══ GIVEN DATA ══

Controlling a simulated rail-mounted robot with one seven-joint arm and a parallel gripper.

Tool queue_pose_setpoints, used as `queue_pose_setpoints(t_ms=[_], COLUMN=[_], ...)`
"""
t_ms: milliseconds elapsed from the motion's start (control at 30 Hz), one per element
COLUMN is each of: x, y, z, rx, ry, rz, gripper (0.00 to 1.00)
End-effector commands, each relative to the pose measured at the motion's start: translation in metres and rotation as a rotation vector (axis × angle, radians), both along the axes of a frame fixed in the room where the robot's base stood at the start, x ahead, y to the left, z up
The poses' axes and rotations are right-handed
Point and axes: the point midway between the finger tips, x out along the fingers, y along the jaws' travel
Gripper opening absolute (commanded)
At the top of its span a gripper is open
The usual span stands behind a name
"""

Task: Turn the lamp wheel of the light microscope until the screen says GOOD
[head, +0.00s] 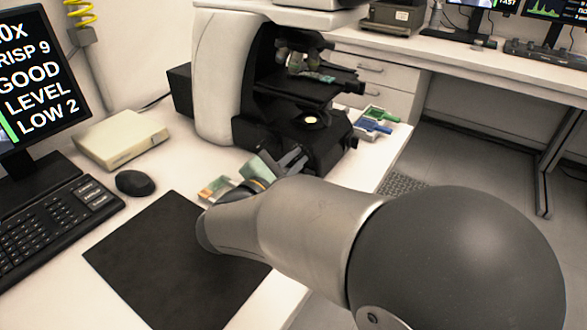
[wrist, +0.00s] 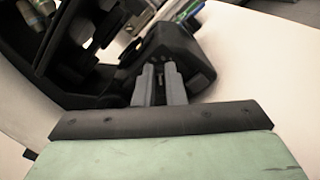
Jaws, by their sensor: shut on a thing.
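The light microscope (head: 222,75) is white and black, with a lit lamp spot on its black base (head: 325,142). The base also shows in the wrist view (wrist: 190,55). My gripper (head: 297,156) reaches the near side of this base. In the wrist view its two grey fingers (wrist: 160,75) are close together against the base, shut on a small dark part between them, at the lamp wheel's place. The wheel itself is mostly hidden by the fingers. The screen (head: 35,80) at the left is partly cut off; it reads "RISP 9", "GOOD", "LEVEL", "LOW 2".
A keyboard (head: 50,230), a mouse (head: 135,183), a beige box (head: 120,138) and a black mat (head: 165,265) lie left of my arm. Green and blue slide holders (head: 373,122) lie right of the microscope. A slide tray (head: 215,188) is beside my gripper. The table's right edge is close.

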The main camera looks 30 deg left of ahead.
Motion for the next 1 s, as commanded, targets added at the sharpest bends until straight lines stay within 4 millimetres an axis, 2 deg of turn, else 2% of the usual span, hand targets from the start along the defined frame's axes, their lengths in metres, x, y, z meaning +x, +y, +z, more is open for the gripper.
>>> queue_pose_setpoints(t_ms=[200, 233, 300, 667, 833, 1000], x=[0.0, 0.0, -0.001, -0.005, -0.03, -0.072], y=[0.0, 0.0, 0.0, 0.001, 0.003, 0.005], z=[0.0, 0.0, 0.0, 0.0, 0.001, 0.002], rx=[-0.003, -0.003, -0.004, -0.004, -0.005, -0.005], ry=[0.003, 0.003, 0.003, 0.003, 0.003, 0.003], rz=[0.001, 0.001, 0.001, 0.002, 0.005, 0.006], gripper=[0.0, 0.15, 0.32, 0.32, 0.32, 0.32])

═══

**SET TASK:**
Using the data above, extract exactly the lines from the one that holds "Tool queue_pose_setpoints, used" to the one that holds "Gripper opening absolute (commanded)", both ends included, and no others.

**WRITTEN RESPONSE:**
Tool queue_pose_setpoints, used as `queue_pose_setpoints(t_ms=[_], COLUMN=[_], ...)`
"""
t_ms: milliseconds elapsed from the motion's start (control at 30 Hz), one per element
COLUMN is each of: x, y, z, rx, ry, rz, gripper (0.00 to 1.00)
End-effector commands, each relative to the pose measured at the motion's start: translation in metres and rotation as a rotation vector (axis × angle, radians), both along the axes of a frame fixed in the room where the robot's base stood at the start, x ahead, y to the left, z up
The poses' axes and rotations are right-handed
Point and axes: the point midway between the finger tips, x out along the fingers, y along the jaws' travel
Gripper opening absolute (commanded)

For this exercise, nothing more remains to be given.